Let us know what happens. It can help additional troubleshooting.
According to the Arch wiki, wicd-gtk is the name of the client package. At least for Arch, it has been split off into a separate package from the wicd base package.
You might check your repos to see whether it exists as a separate package. When I installed on Slackware, I just needed one package (it was on the Slackware extra's CD), and I can't speak for Fedora.
There's some more information at the wicd page on Sourceforge, but I think it may be a little out-dated for your situation. http://wicd.sourceforge.net/download.php
I hope this helps; I don't feel particularly optimistic about my Google-fu on this one, I fear. Good luck.

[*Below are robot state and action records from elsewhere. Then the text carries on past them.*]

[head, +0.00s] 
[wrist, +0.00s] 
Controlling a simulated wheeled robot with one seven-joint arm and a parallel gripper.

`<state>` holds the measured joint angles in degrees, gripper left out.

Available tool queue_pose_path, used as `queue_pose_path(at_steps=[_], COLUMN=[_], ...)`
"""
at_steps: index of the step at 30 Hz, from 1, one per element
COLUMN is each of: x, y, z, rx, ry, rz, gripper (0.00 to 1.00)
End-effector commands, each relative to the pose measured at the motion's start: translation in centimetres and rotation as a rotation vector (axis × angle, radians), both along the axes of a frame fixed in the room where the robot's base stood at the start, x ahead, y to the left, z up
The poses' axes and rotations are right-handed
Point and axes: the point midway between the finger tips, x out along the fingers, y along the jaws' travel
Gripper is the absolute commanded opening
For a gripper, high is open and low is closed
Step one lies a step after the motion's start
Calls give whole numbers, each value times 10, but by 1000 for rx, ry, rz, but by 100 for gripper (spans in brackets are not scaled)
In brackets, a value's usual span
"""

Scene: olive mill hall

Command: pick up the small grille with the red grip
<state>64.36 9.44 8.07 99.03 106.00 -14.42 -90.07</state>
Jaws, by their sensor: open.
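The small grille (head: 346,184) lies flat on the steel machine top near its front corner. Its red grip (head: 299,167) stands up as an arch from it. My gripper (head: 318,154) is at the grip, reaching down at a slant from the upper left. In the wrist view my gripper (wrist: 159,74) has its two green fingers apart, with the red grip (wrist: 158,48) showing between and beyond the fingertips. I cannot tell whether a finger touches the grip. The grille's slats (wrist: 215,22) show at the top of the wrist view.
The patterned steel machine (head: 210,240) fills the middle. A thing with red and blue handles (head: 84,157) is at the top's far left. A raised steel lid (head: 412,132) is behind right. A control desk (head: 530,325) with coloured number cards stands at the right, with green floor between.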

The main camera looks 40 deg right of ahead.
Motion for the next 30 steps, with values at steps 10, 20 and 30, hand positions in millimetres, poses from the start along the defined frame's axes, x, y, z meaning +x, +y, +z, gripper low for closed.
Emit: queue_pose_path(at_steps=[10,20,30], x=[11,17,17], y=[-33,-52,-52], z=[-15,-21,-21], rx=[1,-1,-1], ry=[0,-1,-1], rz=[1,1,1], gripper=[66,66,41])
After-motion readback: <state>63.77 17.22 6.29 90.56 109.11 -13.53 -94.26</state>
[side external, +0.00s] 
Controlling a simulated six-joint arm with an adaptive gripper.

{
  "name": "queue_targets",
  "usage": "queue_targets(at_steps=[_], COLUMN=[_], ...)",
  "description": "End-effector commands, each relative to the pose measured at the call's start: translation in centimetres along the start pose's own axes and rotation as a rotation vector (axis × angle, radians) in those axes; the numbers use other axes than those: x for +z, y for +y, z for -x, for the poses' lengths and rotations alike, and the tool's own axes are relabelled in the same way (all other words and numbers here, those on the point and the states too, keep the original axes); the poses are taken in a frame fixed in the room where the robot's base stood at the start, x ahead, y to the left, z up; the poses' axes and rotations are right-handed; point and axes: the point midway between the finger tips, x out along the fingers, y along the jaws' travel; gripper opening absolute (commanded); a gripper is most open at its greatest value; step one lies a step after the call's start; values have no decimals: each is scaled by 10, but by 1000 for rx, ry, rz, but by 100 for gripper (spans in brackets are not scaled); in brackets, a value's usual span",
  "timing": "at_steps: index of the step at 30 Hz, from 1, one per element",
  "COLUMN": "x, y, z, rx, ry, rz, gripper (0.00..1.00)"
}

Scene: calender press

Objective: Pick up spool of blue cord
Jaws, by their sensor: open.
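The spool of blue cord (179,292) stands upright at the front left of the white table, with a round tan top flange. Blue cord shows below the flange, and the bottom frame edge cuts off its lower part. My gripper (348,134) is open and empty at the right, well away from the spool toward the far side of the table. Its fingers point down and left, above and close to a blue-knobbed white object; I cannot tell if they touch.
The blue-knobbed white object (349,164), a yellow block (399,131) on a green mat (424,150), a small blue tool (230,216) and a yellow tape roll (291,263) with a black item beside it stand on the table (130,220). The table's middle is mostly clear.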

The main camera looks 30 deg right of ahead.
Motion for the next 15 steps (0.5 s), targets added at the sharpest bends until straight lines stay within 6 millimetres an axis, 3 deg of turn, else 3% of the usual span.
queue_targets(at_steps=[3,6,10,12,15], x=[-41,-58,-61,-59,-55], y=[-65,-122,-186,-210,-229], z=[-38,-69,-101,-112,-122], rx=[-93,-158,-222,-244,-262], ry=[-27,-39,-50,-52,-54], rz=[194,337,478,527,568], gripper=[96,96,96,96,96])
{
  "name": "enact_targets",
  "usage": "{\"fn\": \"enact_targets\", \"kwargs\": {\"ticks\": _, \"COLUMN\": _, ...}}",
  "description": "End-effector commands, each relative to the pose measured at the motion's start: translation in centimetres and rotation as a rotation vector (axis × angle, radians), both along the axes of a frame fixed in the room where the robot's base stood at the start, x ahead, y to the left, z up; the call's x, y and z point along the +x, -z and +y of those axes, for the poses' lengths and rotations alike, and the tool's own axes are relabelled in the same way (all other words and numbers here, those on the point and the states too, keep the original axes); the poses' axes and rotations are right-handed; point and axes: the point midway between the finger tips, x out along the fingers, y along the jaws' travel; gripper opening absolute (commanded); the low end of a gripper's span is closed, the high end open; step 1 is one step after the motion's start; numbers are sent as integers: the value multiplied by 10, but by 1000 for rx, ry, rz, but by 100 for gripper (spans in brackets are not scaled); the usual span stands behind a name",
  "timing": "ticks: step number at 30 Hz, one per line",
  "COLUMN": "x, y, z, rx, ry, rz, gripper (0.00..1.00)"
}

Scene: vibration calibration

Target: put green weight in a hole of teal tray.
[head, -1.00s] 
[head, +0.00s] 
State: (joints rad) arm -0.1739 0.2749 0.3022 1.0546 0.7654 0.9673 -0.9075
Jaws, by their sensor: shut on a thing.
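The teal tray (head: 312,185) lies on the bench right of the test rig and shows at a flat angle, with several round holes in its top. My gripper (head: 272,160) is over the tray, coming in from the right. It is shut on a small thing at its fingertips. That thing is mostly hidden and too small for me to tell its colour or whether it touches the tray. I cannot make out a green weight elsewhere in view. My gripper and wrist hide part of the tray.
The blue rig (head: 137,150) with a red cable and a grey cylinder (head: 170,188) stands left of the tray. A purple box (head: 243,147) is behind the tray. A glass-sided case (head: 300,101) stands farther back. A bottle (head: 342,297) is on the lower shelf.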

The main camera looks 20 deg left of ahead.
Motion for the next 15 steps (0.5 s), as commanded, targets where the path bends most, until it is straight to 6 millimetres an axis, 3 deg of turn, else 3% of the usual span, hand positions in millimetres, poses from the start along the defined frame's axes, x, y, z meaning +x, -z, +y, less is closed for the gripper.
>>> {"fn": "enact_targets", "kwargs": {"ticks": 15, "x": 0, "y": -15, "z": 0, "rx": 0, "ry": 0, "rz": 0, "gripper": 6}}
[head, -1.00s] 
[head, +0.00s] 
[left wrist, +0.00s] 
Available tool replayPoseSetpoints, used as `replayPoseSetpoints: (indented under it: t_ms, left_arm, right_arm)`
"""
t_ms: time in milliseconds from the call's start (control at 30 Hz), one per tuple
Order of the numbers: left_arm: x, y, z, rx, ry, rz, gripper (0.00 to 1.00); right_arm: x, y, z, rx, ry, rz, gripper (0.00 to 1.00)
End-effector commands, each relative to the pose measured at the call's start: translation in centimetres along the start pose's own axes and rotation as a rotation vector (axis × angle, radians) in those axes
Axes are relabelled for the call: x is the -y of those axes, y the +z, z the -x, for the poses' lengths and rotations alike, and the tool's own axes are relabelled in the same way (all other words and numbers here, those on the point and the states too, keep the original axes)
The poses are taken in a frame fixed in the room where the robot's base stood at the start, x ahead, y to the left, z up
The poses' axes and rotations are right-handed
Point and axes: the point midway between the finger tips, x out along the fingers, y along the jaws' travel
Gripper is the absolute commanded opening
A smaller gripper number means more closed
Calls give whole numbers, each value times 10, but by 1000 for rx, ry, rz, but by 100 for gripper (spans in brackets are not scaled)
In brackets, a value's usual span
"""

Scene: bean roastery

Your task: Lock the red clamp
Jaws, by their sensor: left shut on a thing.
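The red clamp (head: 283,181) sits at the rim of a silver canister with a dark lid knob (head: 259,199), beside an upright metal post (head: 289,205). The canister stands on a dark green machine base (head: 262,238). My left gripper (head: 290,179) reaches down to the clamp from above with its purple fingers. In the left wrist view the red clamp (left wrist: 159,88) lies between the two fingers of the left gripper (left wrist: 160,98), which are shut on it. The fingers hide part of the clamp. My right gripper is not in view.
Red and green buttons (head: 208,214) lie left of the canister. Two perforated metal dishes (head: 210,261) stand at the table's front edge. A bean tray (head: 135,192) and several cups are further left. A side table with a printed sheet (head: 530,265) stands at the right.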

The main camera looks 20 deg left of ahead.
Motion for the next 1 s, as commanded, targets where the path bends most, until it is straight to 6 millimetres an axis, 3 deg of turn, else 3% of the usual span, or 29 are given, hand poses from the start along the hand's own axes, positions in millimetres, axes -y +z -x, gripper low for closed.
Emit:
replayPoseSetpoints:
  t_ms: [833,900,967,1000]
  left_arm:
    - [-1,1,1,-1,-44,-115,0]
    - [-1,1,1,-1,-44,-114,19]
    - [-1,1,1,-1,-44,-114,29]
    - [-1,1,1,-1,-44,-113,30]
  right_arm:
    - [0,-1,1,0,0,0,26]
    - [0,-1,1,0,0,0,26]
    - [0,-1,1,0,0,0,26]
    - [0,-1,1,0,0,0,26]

I guess I will have to go back to NetworkManager, because wicd just won't do it , I get to the point to see AP's available and Properties to set key and IP's and when I click on OK and it does nothing. Nothing is happening.
I prefer wicd, but I did have one Ubuntu system on which wicd stopped working after an upgrade and I had to fall back to network manager. I never figured out why wicd stopped, but, frankly, I didn't try very hard. I found that network manager had improved significantly in the interim.
I've found wicd is EXTREMELY sensative if you have any other network management software installed. So if network-manager is installed still, even if it's not actively configured to manage an interface, I've found wicd will fail.
Also, after setting passkey in wicd, you have to actively tell it to connect again (irritating little thing). If you chose "connect automatically" it will in FUTURE boots connect automatically, but for that one time, will not connect until actively told to again.